Publication Date: 10/2/2023
Event: ICCV 2023
Reference: pp. 19311-19320, 2023
Authors: Haifeng Xia, NEC Laboratories America, Inc., Tulane Univeristy; Kai Li, NEC Laboratories America, Inc.; Martin Renqiang Min, NEC Laboratories America, Inc.; Zhengming Ding, Tulane Univeristy
Abstract: Recent few-shot video classification (FSVC) works achieve promising performance by capturing similarity across support and query samples with different temporal alignment strategies or learning discriminative features via Transformer block within each episode.
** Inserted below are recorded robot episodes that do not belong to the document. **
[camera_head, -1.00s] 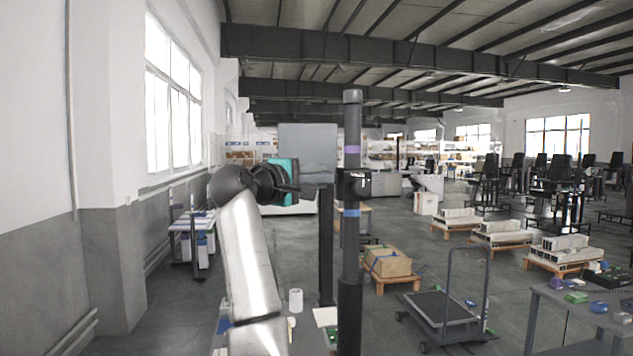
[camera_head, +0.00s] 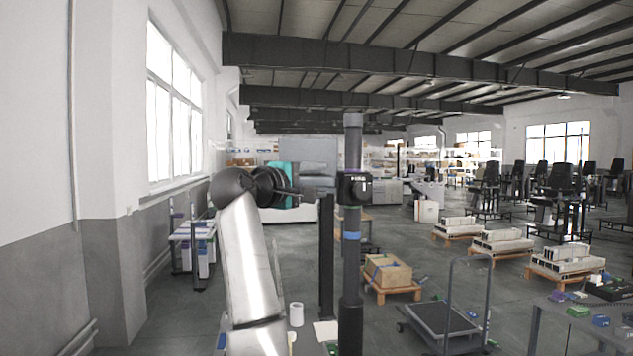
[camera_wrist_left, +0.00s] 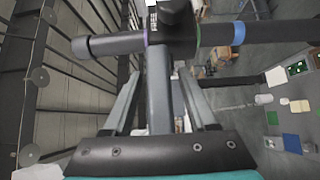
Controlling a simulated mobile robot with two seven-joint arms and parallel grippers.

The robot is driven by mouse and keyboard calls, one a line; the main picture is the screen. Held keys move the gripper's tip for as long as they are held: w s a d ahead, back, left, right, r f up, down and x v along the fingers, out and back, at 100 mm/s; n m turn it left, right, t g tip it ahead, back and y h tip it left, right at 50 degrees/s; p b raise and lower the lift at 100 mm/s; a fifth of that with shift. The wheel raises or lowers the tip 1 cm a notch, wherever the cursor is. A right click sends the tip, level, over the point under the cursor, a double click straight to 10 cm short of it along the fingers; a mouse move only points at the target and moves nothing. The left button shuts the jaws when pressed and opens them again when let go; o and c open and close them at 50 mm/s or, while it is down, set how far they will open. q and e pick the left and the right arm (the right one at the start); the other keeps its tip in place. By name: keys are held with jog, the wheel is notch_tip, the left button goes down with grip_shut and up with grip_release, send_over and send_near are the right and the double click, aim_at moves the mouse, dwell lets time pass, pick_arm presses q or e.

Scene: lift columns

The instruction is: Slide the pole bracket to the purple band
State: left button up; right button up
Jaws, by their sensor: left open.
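The dark upright pole (camera_head: 352,290) stands at the centre of the head view, with a blue band (camera_head: 351,236) low on it. The black pole bracket (camera_head: 355,188) sits around the pole above the blue band. In the left wrist view the pole lies across the top, with the bracket (camera_wrist_left: 176,18) on it. Only a thin sliver of the purple band (camera_wrist_left: 146,38) shows at the bracket's edge; the rest seems covered. My left gripper (camera_head: 312,199) is beside the bracket, on its left. Its fingers are open, on either side of a grey bar (camera_wrist_left: 160,90) below the bracket.
A darker post (camera_head: 326,270) stands close left of the pole. A wooden pallet with a box (camera_head: 388,273) and a flat cart (camera_head: 440,318) are on the floor to the right. A table with small coloured items (camera_head: 590,325) is at the lower right.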

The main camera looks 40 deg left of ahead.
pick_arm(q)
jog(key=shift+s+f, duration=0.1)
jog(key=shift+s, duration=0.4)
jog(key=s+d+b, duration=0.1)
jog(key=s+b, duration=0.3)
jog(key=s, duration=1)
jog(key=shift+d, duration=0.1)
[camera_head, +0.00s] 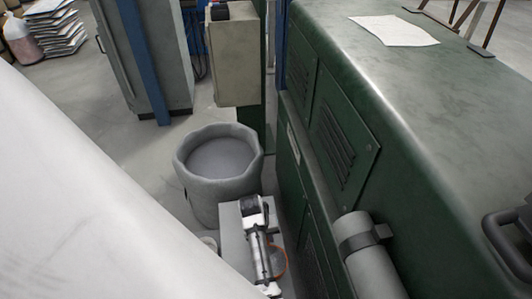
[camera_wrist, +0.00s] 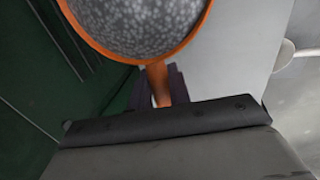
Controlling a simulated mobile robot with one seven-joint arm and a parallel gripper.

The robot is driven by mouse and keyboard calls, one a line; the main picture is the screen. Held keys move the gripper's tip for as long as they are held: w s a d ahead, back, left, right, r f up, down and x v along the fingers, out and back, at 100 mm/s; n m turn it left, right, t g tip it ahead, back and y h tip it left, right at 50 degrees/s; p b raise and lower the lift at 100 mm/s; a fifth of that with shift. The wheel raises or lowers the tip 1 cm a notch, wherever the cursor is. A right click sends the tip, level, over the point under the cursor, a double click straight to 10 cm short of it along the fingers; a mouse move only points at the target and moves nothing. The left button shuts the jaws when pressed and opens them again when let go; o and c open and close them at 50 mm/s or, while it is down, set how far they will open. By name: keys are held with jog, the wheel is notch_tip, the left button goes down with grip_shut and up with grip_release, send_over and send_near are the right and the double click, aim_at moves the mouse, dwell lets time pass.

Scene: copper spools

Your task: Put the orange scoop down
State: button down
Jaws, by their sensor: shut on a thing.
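The orange scoop (camera_wrist: 206,18) fills the top middle of the wrist view, with a round orange rim and a speckled grey inside. Its orange handle runs down between the dark fingers of my gripper (camera_wrist: 160,88), which is shut on it. In the head view only a thin orange curve of the scoop (camera_head: 283,262) shows beside my arm, next to the green machine. Most of the scoop is hidden there. The pale grey block (camera_head: 228,222) lies under and beside my arm, and its top also shows in the wrist view (camera_wrist: 240,45). I cannot tell whether the scoop touches it.
The large green machine (camera_head: 420,70) stands close on the right, with a grey cylinder (camera_head: 372,262) on its side. A round grey tub (camera_head: 184,185) stands behind the block. A beige box (camera_head: 232,65) and a grey cabinet (camera_head: 165,60) are farther back. Bare floor lies left of the tub.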

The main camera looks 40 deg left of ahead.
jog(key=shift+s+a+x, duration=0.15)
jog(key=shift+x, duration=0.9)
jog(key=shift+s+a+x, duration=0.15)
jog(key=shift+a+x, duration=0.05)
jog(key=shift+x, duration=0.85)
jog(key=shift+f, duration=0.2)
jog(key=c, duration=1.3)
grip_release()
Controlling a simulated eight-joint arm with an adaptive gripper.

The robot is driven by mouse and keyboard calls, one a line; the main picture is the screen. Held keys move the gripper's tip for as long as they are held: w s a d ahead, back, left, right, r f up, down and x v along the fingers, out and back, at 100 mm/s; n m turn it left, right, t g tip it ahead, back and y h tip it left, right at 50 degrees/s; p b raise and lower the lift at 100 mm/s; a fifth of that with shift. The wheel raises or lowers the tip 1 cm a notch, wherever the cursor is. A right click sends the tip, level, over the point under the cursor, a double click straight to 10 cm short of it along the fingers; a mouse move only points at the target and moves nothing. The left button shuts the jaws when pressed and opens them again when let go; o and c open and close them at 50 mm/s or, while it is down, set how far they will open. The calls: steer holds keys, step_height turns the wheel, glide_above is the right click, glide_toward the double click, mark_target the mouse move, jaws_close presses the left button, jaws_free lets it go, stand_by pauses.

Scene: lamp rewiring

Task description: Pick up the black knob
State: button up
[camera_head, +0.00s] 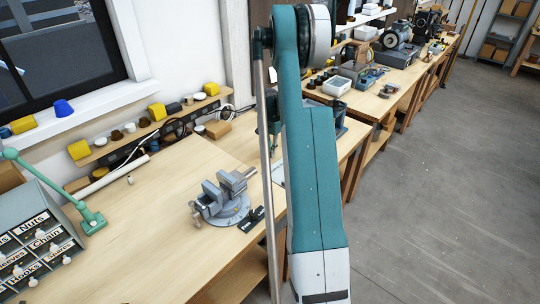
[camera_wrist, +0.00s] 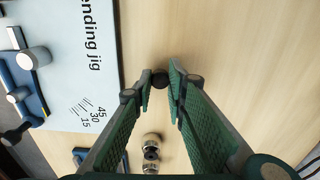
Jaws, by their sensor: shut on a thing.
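I cannot tell whether the knob touches the bench. In the head view my arm hides most of the gripper and the knob does not show.
A pale bending jig plate (camera_wrist: 75,60) with a blue part (camera_wrist: 28,100) lies left of my gripper. Small metal pieces (camera_wrist: 151,150) lie near the fingers. In the head view a grey vise (camera_head: 222,200) and labelled drawers (camera_head: 35,240) stand left.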

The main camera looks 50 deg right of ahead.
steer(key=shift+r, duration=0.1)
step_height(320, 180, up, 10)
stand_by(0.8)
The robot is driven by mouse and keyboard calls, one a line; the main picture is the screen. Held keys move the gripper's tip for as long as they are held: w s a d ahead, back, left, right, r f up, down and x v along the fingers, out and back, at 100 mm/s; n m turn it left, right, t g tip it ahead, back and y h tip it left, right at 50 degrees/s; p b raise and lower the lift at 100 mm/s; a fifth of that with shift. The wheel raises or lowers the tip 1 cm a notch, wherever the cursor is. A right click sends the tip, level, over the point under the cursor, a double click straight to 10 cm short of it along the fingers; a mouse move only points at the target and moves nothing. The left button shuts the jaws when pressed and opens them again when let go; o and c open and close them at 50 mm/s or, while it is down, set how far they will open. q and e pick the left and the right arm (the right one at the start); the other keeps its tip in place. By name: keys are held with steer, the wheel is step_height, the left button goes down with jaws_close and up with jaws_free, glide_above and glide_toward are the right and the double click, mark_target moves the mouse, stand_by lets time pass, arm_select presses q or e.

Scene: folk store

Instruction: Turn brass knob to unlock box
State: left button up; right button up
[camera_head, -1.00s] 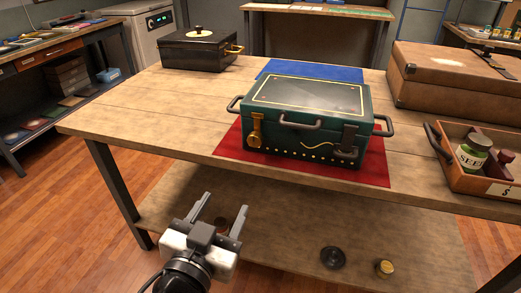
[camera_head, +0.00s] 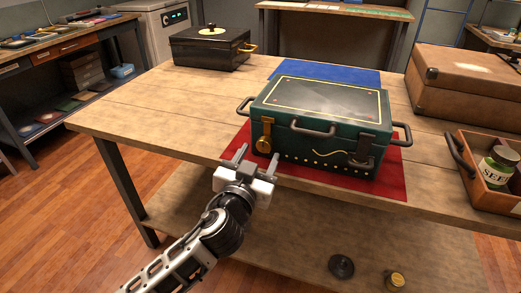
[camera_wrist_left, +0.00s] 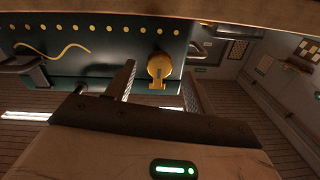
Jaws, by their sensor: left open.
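A dark green box (camera_head: 318,112) with a closed lid sits on a red mat (camera_head: 393,184) on the wooden table. The brass knob (camera_head: 264,136) is on the left part of the box's front face, hanging below a bracket. It also shows in the left wrist view (camera_wrist_left: 160,66), upside down, near the fingers. My left gripper (camera_head: 257,158) is open and empty just in front of the knob, with its fingers pointing towards the box front. The knob appears apart from the fingers. My right gripper is in neither view.
A black box (camera_head: 210,48) stands at the table's back left. A brown case (camera_head: 464,85) and an open crate (camera_head: 478,192) with a green jar (camera_head: 497,167) stand at the right. A blue mat (camera_head: 340,73) lies behind the green box. The table's left side is clear.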

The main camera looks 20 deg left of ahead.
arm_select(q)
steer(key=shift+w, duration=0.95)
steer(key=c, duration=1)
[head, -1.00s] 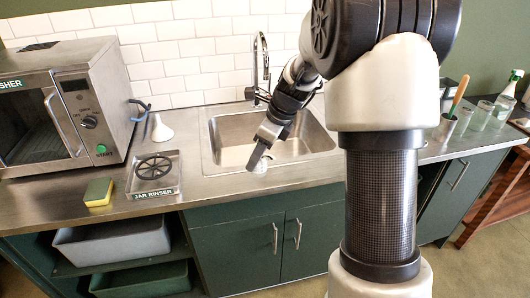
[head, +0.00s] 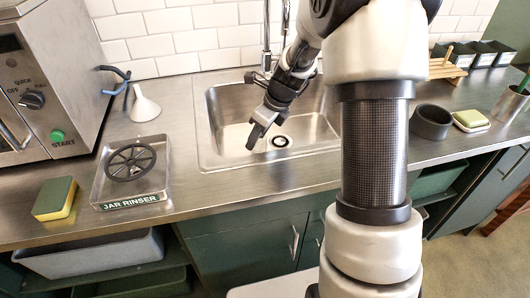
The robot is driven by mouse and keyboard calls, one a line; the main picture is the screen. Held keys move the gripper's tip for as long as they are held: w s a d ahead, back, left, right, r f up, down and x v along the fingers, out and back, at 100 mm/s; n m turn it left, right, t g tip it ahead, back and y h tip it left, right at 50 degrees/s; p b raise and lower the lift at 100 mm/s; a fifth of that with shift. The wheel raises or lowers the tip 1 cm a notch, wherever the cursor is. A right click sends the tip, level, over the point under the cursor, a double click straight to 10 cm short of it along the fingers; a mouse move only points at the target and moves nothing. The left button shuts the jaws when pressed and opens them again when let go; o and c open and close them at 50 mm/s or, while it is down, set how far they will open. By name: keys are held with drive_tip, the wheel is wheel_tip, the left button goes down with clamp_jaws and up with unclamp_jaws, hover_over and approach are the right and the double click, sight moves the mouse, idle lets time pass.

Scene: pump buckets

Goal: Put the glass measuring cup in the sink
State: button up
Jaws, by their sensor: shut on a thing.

However, they ignore two important issues: a) It is difficult to capture rich intrinsic action semantics from a limited number of support instances within each task. b) Redundant or irrelevant frames in videos easily weaken the positive influence of discriminative frames. To address these two issues, this paper proposes a novel Representation Fusion and Promotion Learning (RFPL) mechanism with two sub-modules: meta-action learning (MAL) and reinforced image representation (RIR). Concretely, during training stage, we perform online learning for seeking a task-shared meta-action bank to enrich task-specific action representation by injecting global knowledge. Besides, we exploit reinforcement learning to obtain the importance of each frame and refine the representation. This operation maximizes the contribution of discriminative frames to further capture the similarity of support and query samples from the same category. Our RFPL framework is highly flexible that it can be integrated with many existing FSVC methods. Extensive experiments show that RFPL significantly enhances the performance of existing FSVC models when integrated with them.